All material below is to be reproduced exactly.

### DATA SEGMENT
- - -

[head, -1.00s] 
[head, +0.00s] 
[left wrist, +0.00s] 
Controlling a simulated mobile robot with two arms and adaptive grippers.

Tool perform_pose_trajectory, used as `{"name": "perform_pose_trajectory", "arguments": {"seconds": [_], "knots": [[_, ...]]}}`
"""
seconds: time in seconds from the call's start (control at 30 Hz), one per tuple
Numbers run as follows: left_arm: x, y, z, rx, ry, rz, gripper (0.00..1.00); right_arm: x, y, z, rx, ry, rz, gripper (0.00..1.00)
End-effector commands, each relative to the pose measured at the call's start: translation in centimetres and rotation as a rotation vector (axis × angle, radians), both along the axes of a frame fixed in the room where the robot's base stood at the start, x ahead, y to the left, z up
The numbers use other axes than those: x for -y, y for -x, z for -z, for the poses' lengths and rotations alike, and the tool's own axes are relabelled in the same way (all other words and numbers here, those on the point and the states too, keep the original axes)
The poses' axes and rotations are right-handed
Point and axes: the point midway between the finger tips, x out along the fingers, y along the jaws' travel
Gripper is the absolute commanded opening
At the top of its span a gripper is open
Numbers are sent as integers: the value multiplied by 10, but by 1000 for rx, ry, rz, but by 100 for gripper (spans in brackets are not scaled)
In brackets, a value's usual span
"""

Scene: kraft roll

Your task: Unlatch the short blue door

- - -

### WRITTEN SOLUTION
[head, -1.00s] 
[head, +0.00s] 
[left wrist, +0.00s] 
Controlling a simulated mobile robot with two arms and adaptive grippers.

Tool perform_pose_trajectory, used as `{"name": "perform_pose_trajectory", "arguments": {"seconds": [_], "knots": [[_, ...]]}}`
"""
seconds: time in seconds from the call's start (control at 30 Hz), one per tuple
Numbers run as follows: left_arm: x, y, z, rx, ry, rz, gripper (0.00..1.00); right_arm: x, y, z, rx, ry, rz, gripper (0.00..1.00)
End-effector commands, each relative to the pose measured at the call's start: translation in centimetres and rotation as a rotation vector (axis × angle, radians), both along the axes of a frame fixed in the room where the robot's base stood at the start, x ahead, y to the left, z up
The numbers use other axes than those: x for -y, y for -x, z for -z, for the poses' lengths and rotations alike, and the tool's own axes are relabelled in the same way (all other words and numbers here, those on the point and the states too, keep the original axes)
The poses' axes and rotations are right-handed
Point and axes: the point midway between the finger tips, x out along the fingers, y along the jaws' travel
Gripper is the absolute commanded opening
At the top of its span a gripper is open
Numbers are sent as integers: the value multiplied by 10, but by 1000 for rx, ry, rz, but by 100 for gripper (spans in brackets are not scaled)
In brackets, a value's usual span
"""

Scene: kraft roll

Your task: Unlatch the short blue door

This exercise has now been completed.